This report provides a Milestone Report for the Coursera Data Science Specialization Capstone Project. The goal of this report is to demonstrate work on exploratory data analysis of our datasets. For this capstone project the datasets are provided in 4 different languages: German, English (US), Finnish and Russian, but the analysis will be performed on the English (US) ones. The datasets include data from twitter, from blogs and from news.
The goal of the capstone project is to create a predictive text model using a large text corpus as training data, in order to be able to predict subsequent words given some text. This will eventually be built as a Shiny application.
The dataset is downloaded from the following url: Capstone Dataset.
if (!file.exists("Coursera-SwiftKey.zip")) {
download.file("https://d396qusza40orc.cloudfront.net/dsscapstone/dataset/Coursera-SwiftKey.zip","Coursera-SwiftKey.zip")
unzip("Coursera-SwiftKey.zip")
}
download.file("http://www.cs.cmu.edu/~biglou/resources/bad-words.txt","bad-words.txt")
getwd()
## [1] "C:/Users/t-digkio/Desktop/Data Science Spec/capstone"
library(stringi)
library(tm)
library(SnowballC)
library(RWeka)
library(ggplot2)
library(wordcloud)
In the case of the news dataset, in order to bypass an “End Of File” error that appeared in the middle of the document, there is a different method of loading in the file.
twitter.url <- "./Coursera-SwiftKey/final/en_US/en_US.twitter.txt"
blog.url <- "./Coursera-SwiftKey/final/en_US/en_US.blogs.txt"
news.url <- "./Coursera-SwiftKey/final/en_US/en_US.news.txt"

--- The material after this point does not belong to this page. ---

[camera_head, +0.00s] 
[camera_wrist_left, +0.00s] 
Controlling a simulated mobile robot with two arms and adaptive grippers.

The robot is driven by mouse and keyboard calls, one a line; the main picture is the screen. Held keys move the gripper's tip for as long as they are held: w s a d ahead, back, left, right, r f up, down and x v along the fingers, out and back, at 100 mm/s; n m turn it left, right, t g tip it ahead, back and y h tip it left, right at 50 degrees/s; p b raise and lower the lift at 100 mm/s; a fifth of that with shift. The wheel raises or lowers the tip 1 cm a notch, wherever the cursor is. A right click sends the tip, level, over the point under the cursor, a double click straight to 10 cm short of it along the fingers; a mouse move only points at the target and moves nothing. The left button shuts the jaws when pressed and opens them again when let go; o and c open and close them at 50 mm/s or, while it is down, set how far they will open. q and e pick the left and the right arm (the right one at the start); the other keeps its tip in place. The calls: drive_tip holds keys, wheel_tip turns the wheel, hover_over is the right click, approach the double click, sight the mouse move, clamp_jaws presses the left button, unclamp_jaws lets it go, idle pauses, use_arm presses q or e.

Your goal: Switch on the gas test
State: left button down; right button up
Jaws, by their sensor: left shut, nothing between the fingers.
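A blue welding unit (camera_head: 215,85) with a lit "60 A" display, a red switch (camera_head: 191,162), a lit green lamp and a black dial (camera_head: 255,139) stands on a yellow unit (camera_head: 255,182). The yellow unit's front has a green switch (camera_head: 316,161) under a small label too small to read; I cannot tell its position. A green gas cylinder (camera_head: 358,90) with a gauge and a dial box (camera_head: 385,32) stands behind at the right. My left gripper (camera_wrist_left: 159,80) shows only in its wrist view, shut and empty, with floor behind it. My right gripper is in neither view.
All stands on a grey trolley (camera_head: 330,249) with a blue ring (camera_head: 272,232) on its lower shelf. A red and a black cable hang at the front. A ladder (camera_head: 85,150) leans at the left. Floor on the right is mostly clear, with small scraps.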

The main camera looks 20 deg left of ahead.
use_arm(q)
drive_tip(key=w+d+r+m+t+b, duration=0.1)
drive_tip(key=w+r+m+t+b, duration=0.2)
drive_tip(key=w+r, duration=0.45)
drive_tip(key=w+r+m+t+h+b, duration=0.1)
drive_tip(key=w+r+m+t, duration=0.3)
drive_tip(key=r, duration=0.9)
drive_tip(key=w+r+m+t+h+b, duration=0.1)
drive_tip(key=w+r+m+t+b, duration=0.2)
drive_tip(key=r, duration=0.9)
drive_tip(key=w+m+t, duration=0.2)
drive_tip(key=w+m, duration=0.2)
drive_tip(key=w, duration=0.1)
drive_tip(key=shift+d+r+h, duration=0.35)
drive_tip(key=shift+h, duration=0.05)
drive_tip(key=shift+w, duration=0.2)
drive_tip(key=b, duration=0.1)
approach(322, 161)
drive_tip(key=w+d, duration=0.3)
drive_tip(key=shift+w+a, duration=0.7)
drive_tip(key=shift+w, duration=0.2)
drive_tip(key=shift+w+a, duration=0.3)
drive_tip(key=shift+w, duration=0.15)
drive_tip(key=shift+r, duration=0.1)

twitter <- readLines(twitter.url, skipNul = TRUE, encoding = "UTF-8")
blog <- readLines(blog.url, skipNul = TRUE, encoding = "UTF-8")
news.file <- file(news.url,"rb")
news <- readLines(news.file, skipNul = TRUE, encoding = "UTF-8")
close(news.file)
As soon as the data are loaded in R, a basic summary of the characteristics of the datasets occurs, in order to get a helicopter view of the data.
create_summary_table <- function(twitter,blog,news){
stats <- data.frame(source = c("twitter","blog","news"),
arraySizeMB = c(object.size(twitter)/1024^2,object.size(blog)/1024^2,object.size(news)/1024^2),
fileSizeMB = c(file.info(twitter.url)$size/1024^2,file.info(blog.url)$size/1024^2,file.info(news.url)$size/1024^2),
lineCount = c(length(twitter),length(blog),length(news)),
wordCount = c(sum(stri_count_words(twitter)),sum(stri_count_words(blog)),sum(stri_count_words(news))),
charCount = c(stri_stats_general(twitter)[3],stri_stats_general(blog)[3],stri_stats_general(news)[3])
)
print(stats)
}
create_summary_table(twitter,blog,news)
## source arraySizeMB fileSizeMB lineCount wordCount charCount
## 1 twitter 301.3969 159.3641 2360148 30093410 162096241
## 2 blog 248.4935 200.4242 899288 37546246 206824382
## 3 news 249.6329 196.2775 1010242 34762395 203223154
The datasets are quite large in size, therefore there are 10.000 rows of each dataset sampled and combined into a single dataset.
set.seed(1805)
sampleData <- c(sample(twitter,10000),sample(blog,10000),sample(news,10000))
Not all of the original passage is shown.